Sales

How salespeople can survive in a trying trust environment

Sue Barrett /

Just 56% of general populations around the world trust business.

When trust in business suffers no one is more affected than salespeople on the frontline.

They’re the invisible face, so when things go pear-shaped those who lose credibility are the salespeople themselves.

Responsible for rebuilding trust with business-to-business (B2B) clients, salespeople are not just the face of a company, they’re usually the ‘owners’ of relationships.

So when trust is low or lost for some reason that is not their own doing, salespeople’s work becomes compromised.

Building trust in the first instance is long process that requires time, skill, professionalism and an outstanding level of service or product, including post sales service, delivery and customer service.

When trust is lost, regaining it can be even more challenging because there are many factors that play a part in it.

Firstly, salespeople usually have to deal with the misalignment between marketing and sales. We see it time after time: marketing projects an image to prospects and customers which indicates everything or anything is possible, or whatever promise they choose to promote.

Deliverability is something marketing campaigns seldom mention, not on purpose, but there’s so much information you can throw at an audience at once.

Even when marketing and sales are aligned, there can be poor customer service post sale or lack of technical support.

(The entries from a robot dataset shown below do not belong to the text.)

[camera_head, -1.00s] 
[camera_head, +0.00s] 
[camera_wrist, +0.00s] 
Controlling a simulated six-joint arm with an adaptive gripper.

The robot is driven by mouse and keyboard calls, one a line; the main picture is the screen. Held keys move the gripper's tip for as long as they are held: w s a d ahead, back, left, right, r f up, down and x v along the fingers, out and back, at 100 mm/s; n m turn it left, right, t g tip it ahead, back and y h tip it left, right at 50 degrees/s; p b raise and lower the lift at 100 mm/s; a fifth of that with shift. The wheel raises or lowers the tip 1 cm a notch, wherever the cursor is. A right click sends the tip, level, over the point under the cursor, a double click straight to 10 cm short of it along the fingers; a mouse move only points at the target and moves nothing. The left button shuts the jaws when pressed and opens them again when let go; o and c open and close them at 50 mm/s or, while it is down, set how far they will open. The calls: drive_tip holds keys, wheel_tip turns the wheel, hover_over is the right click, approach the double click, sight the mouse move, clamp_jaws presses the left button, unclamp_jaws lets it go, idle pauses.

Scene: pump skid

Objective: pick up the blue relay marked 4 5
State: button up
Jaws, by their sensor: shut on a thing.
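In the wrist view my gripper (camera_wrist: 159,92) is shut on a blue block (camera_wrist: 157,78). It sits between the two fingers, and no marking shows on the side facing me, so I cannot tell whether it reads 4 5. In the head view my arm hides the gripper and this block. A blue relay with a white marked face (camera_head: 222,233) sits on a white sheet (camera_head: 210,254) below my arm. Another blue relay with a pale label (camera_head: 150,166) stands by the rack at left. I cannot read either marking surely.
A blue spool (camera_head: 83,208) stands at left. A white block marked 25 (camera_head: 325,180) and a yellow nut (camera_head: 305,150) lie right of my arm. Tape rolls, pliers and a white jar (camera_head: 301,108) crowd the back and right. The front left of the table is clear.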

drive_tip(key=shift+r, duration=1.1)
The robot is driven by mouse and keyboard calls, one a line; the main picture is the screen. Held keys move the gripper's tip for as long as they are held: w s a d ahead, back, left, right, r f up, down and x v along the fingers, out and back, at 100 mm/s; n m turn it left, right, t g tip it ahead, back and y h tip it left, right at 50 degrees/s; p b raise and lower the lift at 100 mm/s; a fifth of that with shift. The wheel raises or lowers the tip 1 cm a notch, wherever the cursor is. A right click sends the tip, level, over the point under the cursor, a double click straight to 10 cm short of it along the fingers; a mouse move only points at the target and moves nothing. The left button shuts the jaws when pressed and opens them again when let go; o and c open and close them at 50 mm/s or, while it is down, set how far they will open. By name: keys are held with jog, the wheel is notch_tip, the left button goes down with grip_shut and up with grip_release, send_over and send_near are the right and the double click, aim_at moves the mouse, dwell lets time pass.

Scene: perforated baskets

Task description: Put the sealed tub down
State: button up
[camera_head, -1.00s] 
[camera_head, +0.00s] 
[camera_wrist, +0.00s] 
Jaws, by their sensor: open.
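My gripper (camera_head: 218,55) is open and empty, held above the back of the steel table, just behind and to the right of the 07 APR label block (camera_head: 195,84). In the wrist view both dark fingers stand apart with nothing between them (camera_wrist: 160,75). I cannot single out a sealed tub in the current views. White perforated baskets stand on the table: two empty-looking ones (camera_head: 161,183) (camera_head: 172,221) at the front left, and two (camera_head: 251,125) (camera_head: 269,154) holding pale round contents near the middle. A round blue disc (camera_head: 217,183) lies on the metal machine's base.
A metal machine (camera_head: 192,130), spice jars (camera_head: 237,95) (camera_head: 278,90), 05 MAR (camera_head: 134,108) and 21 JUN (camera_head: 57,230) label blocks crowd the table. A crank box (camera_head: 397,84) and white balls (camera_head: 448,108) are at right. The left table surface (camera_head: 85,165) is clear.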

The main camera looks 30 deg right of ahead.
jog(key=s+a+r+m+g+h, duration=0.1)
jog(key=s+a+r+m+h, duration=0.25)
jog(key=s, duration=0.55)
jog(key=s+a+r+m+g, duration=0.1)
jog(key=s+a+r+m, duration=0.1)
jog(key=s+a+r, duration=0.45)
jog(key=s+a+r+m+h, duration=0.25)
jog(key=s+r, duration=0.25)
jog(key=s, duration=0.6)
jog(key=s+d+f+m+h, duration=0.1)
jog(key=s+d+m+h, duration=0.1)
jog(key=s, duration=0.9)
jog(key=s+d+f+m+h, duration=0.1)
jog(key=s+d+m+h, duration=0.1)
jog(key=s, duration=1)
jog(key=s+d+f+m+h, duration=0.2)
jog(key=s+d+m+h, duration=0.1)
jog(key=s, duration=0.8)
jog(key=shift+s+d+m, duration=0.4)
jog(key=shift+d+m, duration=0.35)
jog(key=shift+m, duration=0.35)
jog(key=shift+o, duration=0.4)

Lastly, even if the person with whom the salesperson has the relationship within the buying organisation still trusts the salesperson and their business, the decision-making process is not linear any more.

There’s a high chance that this contact person is no longer the decision maker (or at least not the only decision-maker involved in the purchase).

Decision making takes longer and professional buyers and corporate governance and process get in the way making interactions, discussion and making decisions more difficult and adding unnecessary levels of complexity.

So, what is a salesperson to do in this context?

There are 4 characteristics successful salespeople have that help them rebuild trust.

They are flexible:

  • They use data that their organisation has been collecting to contact their prospects and clients at better points in the buying process;
  • They understand that first time buyers and buyers that have bought from them before have different contact needs and act accordingly;
  • They contact their prospects or buyers with more relevant information starting the conversation already from a point where is clear that they understand the buyer’s stage;
  • They communicate clearly and with the frequency needed at each particular situation and not following blindly rigid corporate guidelines; and
  • They use different media and platforms to engage and communicate with their prospects or clients depending on their prospects or clients’ preference or availability.

They are flexible:

  • They show their prospects or clients every part of the solution, conditions and explain where each item and number come from and why. If necessary they also disclose their own suppliers;
  • They don’t hide information and they don’t lie; and
    They say no when they won’t be able to do something. They don’t create expectations they know they won’t be able to fulfil.

They are consistent and predictable:

  • Successful salespeople behave consistently across the whole buying journey. They use the same language, they set the tone –candid, formal, etc.- and stick to it. They present themselves in person the same way they do via phone, video calls, or emails and messages. There are no surprises; and
  • They are predictable and they keep their word. If they say they are going to reply to a message within a day, they do. If they promise a quote for the next 48 hours, they deliver the quote within 2 days, if for some reason beyond their control things are not going to happen as they told their prospect they would, they communicate that clearly and explain the reason for the change.

They genuinely care:

  • Successful salespeople genuinely care and they show it;
  • They are good listeners and are empathic;
  • Their prospect or customer’s success is at the centre of every solution they present; and
  • They follow up during implementation to ensure all goes well.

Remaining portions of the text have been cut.